Venezianische Ospedali

Venezianische Ospedali waren soziale Einrichtungen in Venedig, die neben karitativen Zwecken der musikalischen Ausbildung ihrer weiblichen Zöglinge dienten. Sie gelten als Vorläufer der Konservatorien des 19. Jahrhunderts.

Die vier großen venezianischen Ospedali (= Ospedali Grandi), das Ospedale della Pietà, das Ospedale degl'Incurabili, das Ospedale di Santa Maria dei Derelitti und das Ospedale di San Lazzaro dei Mendicanti waren wie die Bruderschaften Teil eines karitativen Netzwerks, das vielfältige Fürsorgeleistungen für Bedürftige der Stadt erbrachte. Drei der Ospedali sind aus Hospizen hervorgegangen, wie sie zunächst von den Ritterorden, später von religiösen Ordensgemeinschaften betrieben wurden, und in denen Kranke gepflegt, Arme versorgt und Pilger und Reisende untergebracht werden konnten. Das Ospedale della Pietà wurde 1344 als Waisenhaus und Heim für Findlinge (= esposti) gegründet.

Guardi:Konzert mit einem Mädchenorchester, 1782

Seit dem 16.Jahrhundert bis zum Ende der Republik waren die vier Ospedali neben dem Chor des Markusdoms Zentren des Musiklebens in Venedig und europaweite Attraktion für Musiker und Reisende. Die ausschließlich aus Musikerinnen bestehenden cori trugen durch ihre Präsenz an der täglichen Liturgie der Ospedali-Kirchen, durch ihre Sonn- und Feiertagskonzerte und ihre Mitwirkung bei Staatsakten wie den zahlreichen Dogenprozessionen, wesentlich zur Selbstinszenierung und Propaganda der Serenissima als einzigartiges und unerreichtes Zentrum von Kultur und Luxus in Europa bei.

Historischer Hintergrund

Eine intensive Pflege geistlicher Musik ist in Venedig mit Beginn des 14. Jahrhunderts belegt. Als erster Organist am Markusdom ist 1316 ein Mistro Zuchetto belegt, dem bereits mehrere Orgeln für die Begleitung der Liturgie zur Verfügung standen. [1] Zeitgleich mit der Expansionspolitik Venedigs auf das Festland zu Beginn des 15. Jahrhunderts erlebte das Musikleben der Stadt einen einzigartigen Aufschwung. Musik begleitete die christlichen Feste und die mit ihnen verbundenen Staatsauftritte von Doge und Signoria. 1527 kam der Flame Adrian Willaert nach Venedig, wo er bis zu seinem Tod im Jahre 1562 das Amt eines Kapellmeisters am Markusdom bekleidete.

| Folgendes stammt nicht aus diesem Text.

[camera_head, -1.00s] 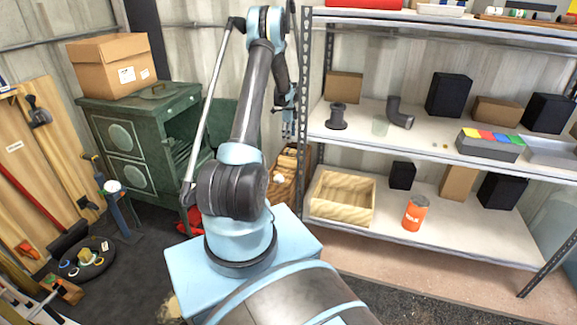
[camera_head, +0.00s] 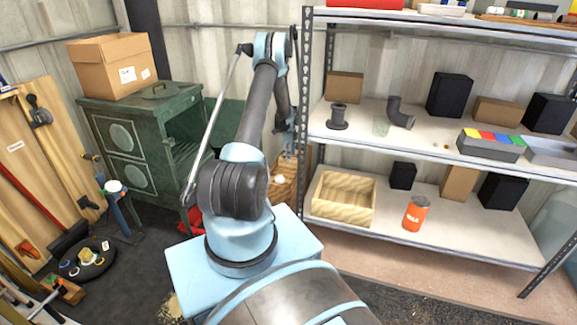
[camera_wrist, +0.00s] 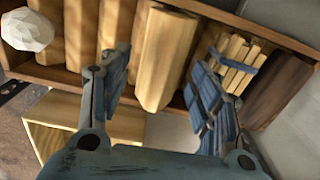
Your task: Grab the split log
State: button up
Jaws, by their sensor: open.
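Several pale split logs stand in a wooden crate in the wrist view. One split log (camera_wrist: 166,58) lies between the two fingers of my gripper (camera_wrist: 160,78), which are spread apart with a gap on each side of it. I cannot tell whether the fingertips reach past its near end. In the head view my gripper (camera_head: 287,146) hangs down over the crate (camera_head: 283,188) beside the shelf post, small and partly hidden.
The crate also holds a banded bundle of sticks (camera_wrist: 238,62) and a dark brown block (camera_wrist: 280,88). A white faceted lump (camera_wrist: 27,30) is at the upper left. The metal shelf post (camera_head: 314,120) stands close right of my gripper; a green stove (camera_head: 140,140) is left.

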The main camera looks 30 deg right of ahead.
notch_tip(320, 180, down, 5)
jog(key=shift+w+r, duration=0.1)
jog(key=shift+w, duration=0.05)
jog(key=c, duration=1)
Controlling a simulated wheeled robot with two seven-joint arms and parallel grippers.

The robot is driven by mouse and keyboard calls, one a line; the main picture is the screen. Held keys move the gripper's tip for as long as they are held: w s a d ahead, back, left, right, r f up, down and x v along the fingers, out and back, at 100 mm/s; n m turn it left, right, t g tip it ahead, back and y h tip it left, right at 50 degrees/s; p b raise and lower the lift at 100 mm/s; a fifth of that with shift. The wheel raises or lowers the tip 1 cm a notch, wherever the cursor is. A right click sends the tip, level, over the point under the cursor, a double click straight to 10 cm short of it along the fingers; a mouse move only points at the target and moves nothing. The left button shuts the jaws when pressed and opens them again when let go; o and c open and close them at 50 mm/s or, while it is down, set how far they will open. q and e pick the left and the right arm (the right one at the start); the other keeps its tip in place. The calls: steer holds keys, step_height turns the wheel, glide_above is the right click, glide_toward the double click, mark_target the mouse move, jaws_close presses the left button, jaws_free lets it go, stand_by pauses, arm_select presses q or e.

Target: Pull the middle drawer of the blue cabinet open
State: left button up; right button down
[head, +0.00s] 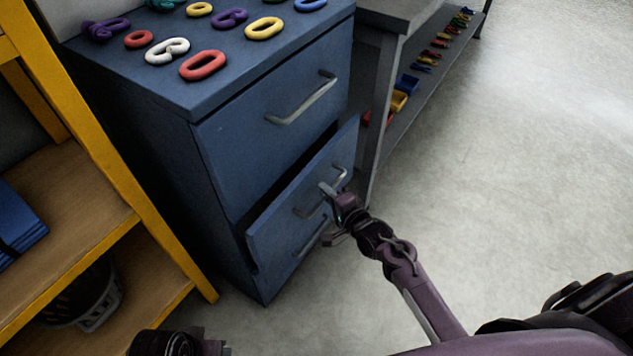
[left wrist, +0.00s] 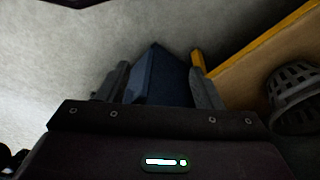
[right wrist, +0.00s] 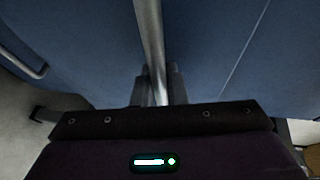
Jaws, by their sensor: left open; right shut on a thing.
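The blue cabinet (head: 160,95) stands at the left of the head view. Its middle drawer (head: 285,215) sticks out a little, with a dark gap along its top edge. My right gripper (head: 328,190) is shut on the middle drawer's silvery handle (head: 310,211). In the right wrist view the handle (right wrist: 151,45) runs upright between my fingers (right wrist: 157,85). My left gripper is open and empty in the left wrist view (left wrist: 160,85), with a corner of the blue cabinet (left wrist: 160,75) beyond its fingers.
A yellow-framed shelf (head: 110,150) with wooden boards stands left of the cabinet and holds a dark basket (head: 85,298). A grey bench (head: 400,15) with small bins stands behind on the right. The floor (head: 500,180) at right is clear.

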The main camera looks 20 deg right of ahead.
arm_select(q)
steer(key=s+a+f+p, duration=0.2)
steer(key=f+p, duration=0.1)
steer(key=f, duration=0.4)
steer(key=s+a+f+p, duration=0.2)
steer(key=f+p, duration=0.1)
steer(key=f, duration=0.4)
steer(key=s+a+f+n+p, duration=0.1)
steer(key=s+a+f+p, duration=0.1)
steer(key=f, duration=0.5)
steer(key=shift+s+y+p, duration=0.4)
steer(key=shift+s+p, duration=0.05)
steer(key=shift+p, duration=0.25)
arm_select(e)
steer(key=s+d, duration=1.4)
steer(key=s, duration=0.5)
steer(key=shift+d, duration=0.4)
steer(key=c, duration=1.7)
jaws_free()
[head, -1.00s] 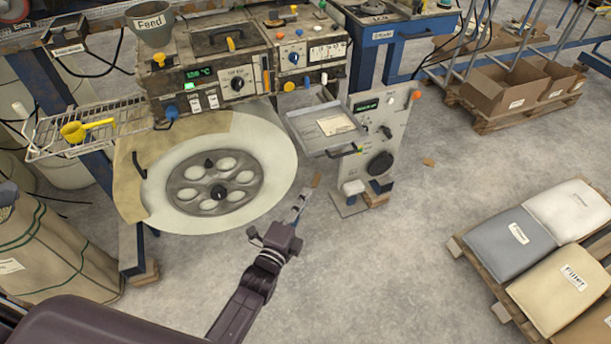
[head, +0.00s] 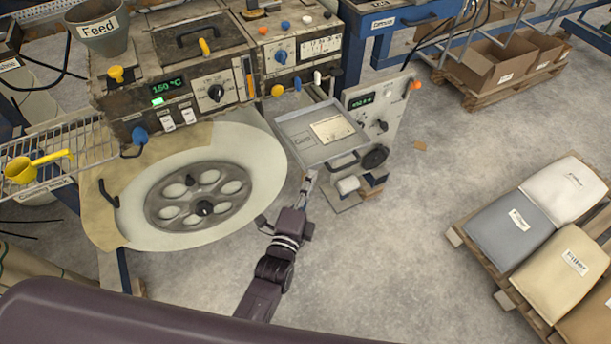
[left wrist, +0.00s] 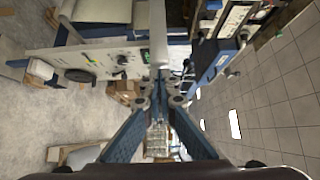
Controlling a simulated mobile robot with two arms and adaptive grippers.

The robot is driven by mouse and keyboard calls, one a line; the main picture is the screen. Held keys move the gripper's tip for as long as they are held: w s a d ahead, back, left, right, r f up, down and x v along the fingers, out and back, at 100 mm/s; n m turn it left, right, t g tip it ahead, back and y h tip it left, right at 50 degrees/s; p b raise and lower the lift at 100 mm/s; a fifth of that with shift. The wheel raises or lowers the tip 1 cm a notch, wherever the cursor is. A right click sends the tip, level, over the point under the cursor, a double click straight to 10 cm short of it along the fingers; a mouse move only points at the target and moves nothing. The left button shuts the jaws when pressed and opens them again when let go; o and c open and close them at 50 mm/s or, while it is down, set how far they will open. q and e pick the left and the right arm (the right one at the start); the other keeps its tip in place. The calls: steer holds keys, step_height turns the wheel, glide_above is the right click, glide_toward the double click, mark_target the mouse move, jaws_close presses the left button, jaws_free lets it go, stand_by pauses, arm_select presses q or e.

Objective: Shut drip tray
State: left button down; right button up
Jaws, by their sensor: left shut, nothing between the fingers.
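The drip tray (head: 297,137) is a shallow grey metal tray with a pale label card in it. It stands pulled out from the front of the machine, with a dark handle (head: 343,162) on its near edge. My left gripper (head: 309,180) is just in front of the tray's near edge, left of the handle, shut and empty; I cannot tell whether it touches the tray. The left wrist view shows its fingers (left wrist: 159,98) converging, with a pale upright edge beyond them, perhaps the tray. My right gripper is out of view.
A round cream basin (head: 265,180) with a dark perforated disc lies left of the gripper. A control panel (head: 388,105) stands right of the tray. A yellow scoop (head: 22,170) lies on a wire rack at left. Bare floor lies to the right, before a pallet of sacks.

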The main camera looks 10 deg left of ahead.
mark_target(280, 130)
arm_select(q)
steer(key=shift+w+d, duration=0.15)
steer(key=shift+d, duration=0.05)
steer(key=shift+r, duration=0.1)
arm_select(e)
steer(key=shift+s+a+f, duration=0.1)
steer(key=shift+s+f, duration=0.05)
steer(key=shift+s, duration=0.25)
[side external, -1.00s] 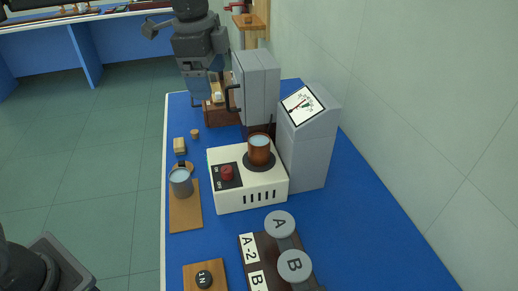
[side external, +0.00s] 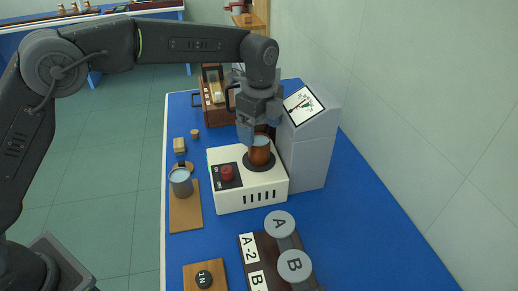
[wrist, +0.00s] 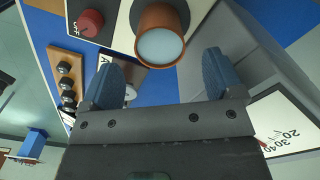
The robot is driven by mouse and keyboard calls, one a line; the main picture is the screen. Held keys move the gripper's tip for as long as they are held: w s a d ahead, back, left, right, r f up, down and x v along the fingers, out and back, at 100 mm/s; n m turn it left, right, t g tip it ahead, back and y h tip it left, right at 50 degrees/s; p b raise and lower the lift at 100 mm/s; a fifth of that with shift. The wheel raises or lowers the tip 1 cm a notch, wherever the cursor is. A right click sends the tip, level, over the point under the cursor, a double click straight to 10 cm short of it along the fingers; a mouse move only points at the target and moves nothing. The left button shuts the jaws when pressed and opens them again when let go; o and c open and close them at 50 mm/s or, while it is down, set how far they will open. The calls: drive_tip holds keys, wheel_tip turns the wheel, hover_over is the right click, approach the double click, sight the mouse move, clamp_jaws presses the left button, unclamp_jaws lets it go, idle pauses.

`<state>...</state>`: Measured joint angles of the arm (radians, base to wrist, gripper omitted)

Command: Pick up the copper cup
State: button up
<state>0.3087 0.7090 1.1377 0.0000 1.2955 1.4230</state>
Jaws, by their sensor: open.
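The copper cup (side external: 259,153) stands upright on the round dark plate of the white hot-plate box (side external: 250,196), with pale content showing at its top. My gripper (side external: 252,132) is right above and slightly left of the cup's rim in the side view, pointing down. In the wrist view the cup (wrist: 159,38) lies ahead of the two blue fingers, between their lines. The fingers (wrist: 163,78) are apart with nothing between them. Part of the cup's rim is hidden by my gripper in the side view.
A grey meter cabinet (side external: 308,150) stands close on the cup's right. The box has a red knob (side external: 227,173). A grey cup (side external: 181,182) stands on a wooden board at left. Round A and B weights (side external: 280,223) sit in front. Blue bench is free at right front.

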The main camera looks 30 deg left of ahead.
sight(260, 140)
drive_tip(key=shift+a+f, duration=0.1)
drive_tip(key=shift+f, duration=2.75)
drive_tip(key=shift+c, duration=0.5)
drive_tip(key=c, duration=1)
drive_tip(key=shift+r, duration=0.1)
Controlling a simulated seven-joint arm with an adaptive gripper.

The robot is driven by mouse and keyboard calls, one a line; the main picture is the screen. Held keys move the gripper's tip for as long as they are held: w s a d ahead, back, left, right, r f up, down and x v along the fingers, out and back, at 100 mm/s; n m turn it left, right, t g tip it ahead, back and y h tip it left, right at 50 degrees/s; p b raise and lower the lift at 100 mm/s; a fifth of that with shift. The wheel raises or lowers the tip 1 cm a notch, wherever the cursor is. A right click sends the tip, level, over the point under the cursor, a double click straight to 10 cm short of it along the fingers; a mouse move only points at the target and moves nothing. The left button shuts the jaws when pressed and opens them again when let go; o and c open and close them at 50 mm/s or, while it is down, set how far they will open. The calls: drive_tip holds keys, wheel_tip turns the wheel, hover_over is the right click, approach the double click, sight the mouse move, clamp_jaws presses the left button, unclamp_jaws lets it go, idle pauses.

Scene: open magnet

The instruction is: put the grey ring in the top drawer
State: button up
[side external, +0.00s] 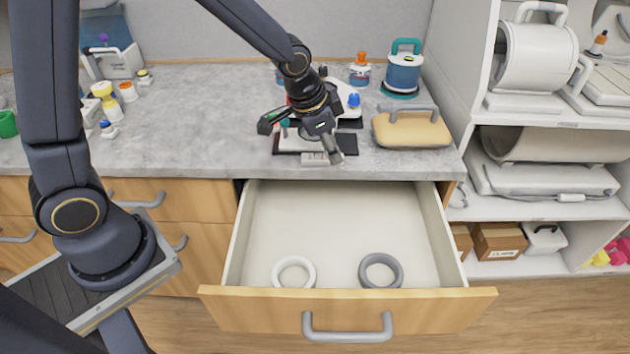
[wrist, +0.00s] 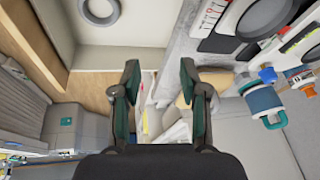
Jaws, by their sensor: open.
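The grey ring (side external: 380,271) lies flat inside the open top drawer (side external: 410,225), near its front right. A white ring (side external: 294,272) lies apart to its left. A greyish ring (wrist: 98,10) lies in the drawer at the top of the wrist view and appears to be the grey one. My gripper (side external: 303,142) is over the counter's front edge, behind the drawer and away from both rings. Its fingers (wrist: 158,90) are spread with nothing held between them.
A tan pad with a grey handle (side external: 412,130) sits on the counter right of my gripper. A teal-handled jar (side external: 403,72) stands behind it. A dark-edged flat device (side external: 290,143) lies beneath my gripper. Most of the drawer's floor is clear.

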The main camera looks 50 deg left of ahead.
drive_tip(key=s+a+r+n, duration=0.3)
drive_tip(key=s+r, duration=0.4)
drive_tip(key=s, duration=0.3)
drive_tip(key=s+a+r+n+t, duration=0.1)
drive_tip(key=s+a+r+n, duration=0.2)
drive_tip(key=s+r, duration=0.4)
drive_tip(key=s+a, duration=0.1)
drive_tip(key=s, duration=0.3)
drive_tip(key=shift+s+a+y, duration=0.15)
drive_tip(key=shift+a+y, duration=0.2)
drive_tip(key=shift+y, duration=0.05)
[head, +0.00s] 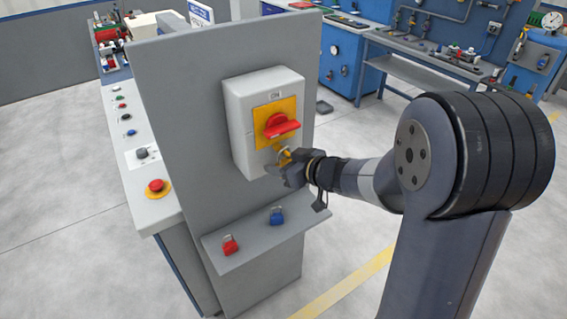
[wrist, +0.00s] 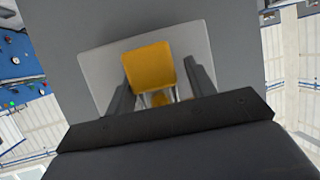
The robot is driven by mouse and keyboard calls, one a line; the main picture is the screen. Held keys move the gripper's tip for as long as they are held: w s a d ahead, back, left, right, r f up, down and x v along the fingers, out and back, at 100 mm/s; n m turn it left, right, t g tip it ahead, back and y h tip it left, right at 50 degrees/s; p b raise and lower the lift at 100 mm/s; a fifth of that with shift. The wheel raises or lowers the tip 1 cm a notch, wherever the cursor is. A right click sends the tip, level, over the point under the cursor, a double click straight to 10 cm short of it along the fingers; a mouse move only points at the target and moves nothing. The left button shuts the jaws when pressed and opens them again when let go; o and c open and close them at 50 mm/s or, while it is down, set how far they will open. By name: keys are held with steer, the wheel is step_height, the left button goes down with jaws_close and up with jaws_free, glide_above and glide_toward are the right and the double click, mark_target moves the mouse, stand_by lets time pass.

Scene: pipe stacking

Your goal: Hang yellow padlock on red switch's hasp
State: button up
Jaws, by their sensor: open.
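The red switch (head: 280,126) sits on a yellow plate (head: 264,112) on a light grey box, marked ON, fixed to an upright grey panel. The yellow padlock (head: 283,158) is just below the red handle, by the lower edge of the plate. My gripper (head: 281,171) is at the padlock, partly covering it. In the wrist view the padlock body (wrist: 148,64) lies between my two fingers (wrist: 162,86), which stand apart. Its shackle shows only in part. The hasp is hidden or too small to make out, so I cannot tell whether the shackle is through it.
A small shelf (head: 262,232) below the switch holds a red padlock (head: 230,245) and a blue padlock (head: 277,216). A console (head: 140,150) with buttons stands left of the panel. A blue workbench (head: 430,50) is behind.

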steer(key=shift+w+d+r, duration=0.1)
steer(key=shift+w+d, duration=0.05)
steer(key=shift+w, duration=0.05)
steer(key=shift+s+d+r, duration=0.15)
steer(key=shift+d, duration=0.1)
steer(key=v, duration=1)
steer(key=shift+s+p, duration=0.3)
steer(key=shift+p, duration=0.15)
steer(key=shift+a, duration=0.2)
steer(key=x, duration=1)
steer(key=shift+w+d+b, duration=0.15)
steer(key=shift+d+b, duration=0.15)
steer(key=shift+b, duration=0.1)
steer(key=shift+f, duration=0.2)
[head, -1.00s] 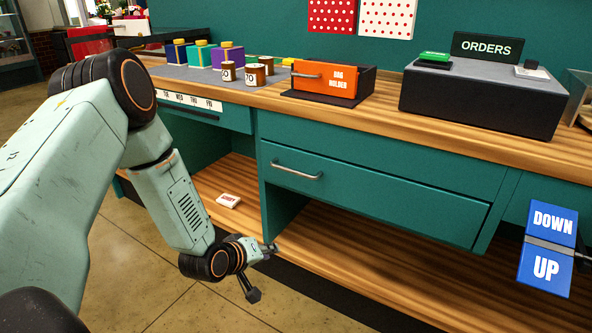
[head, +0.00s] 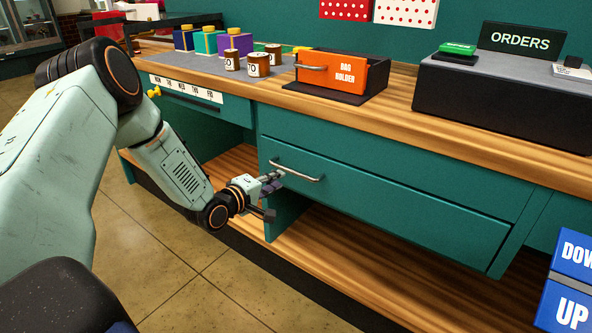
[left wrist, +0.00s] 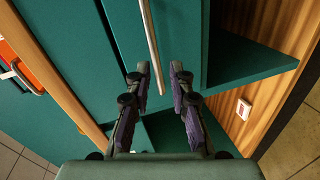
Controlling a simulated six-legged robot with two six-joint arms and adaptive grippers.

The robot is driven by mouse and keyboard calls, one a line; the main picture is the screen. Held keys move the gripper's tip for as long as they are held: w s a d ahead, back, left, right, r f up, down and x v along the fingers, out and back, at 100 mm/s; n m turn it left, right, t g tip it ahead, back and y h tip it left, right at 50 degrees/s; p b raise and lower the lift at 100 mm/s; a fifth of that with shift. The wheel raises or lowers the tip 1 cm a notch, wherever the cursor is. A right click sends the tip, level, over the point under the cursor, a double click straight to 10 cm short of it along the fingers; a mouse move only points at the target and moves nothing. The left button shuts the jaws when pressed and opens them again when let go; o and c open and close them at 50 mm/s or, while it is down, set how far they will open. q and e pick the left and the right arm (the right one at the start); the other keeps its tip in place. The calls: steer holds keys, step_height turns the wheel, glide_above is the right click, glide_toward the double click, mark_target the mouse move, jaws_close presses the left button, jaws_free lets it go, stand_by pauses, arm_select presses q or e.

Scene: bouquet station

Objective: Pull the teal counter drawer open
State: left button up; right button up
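The teal counter drawer (head: 390,206) is under the wooden worktop in the head view, and its front looks shut. Its metal bar handle (head: 297,172) is on the left part of the front. My left gripper (head: 275,199) is at the left end of this handle. In the left wrist view the two dark fingers of the left gripper (left wrist: 160,68) are spread apart, and the end of the handle (left wrist: 152,45) shows between their tips. Neither finger clearly touches the bar. My right gripper is in neither view.
Open shelves lie left of and below the drawer; a small white box (left wrist: 243,108) shows in the wrist view. Blue sign (head: 565,300) stands lower right.

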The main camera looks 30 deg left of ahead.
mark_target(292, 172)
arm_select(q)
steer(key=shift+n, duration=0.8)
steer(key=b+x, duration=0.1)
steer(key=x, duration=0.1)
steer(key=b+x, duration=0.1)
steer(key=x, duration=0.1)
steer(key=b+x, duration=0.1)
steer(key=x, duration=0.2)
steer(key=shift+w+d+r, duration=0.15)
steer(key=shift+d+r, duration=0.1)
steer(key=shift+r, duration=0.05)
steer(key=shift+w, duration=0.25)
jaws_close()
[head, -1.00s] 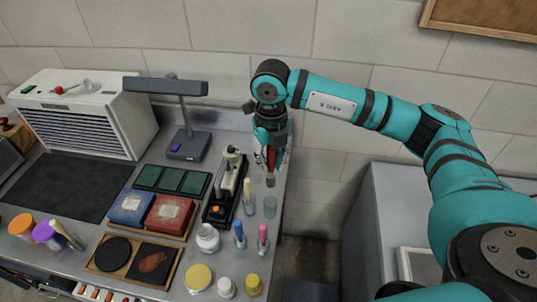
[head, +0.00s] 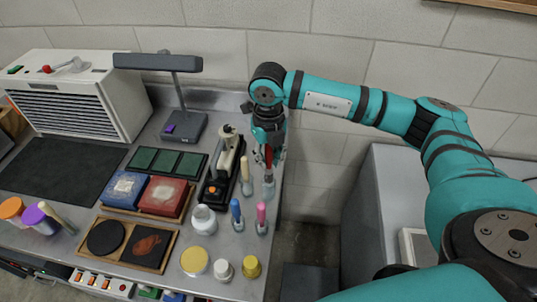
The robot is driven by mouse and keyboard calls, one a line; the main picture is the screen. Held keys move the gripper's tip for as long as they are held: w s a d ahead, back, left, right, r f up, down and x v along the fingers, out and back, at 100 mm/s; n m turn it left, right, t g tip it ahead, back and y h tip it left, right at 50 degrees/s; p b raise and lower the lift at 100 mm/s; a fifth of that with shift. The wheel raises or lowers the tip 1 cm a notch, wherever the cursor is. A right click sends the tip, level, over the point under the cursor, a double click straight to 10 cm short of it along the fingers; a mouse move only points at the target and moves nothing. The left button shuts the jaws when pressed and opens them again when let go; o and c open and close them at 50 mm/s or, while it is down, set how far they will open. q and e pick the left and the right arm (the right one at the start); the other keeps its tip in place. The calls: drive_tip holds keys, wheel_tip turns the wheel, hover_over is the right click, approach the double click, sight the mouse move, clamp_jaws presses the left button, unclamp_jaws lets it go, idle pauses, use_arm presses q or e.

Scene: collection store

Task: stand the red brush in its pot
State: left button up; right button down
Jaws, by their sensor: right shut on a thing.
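My right gripper (head: 268,145) points down near the right edge of the bench. It is shut on the red brush (head: 268,156), which hangs upright with its bristles down. A clear pot (head: 268,191) stands directly below, and the brush's lower end overlaps the pot's mouth. I cannot tell how deep the bristles are inside it. The brush is still held. My left gripper is not in view.
Beside the pot, a cream brush (head: 246,172), a blue brush (head: 236,211) and a pink brush (head: 261,215) stand in pots. A black stamping tool (head: 220,170) is left of them. A white jar (head: 203,220) and several lids stand in front. The bench ends just right.

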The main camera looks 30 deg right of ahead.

Komponisten aus ganz Europa kamen nach Venedig, um von Willaert lernen, der wesentlich am Entstehen der Venezianischen Schule und ihren musikalischen Innovationen wie der Doppelchörigkeit beteiligt war.

Mit der Erfindung des Notendrucks mit beweglichen Lettern durch Ottaviano dei Petrucci Ende des 15. Jahrhunderts setzte in Venedig, dem damaligen Zentrum des Buchdrucks, eine reiche Produktion von Musikalien ein, und machte eine schnelle und weitreichenden Verbreitung der in Venedig entstandenen neuen Musik möglich.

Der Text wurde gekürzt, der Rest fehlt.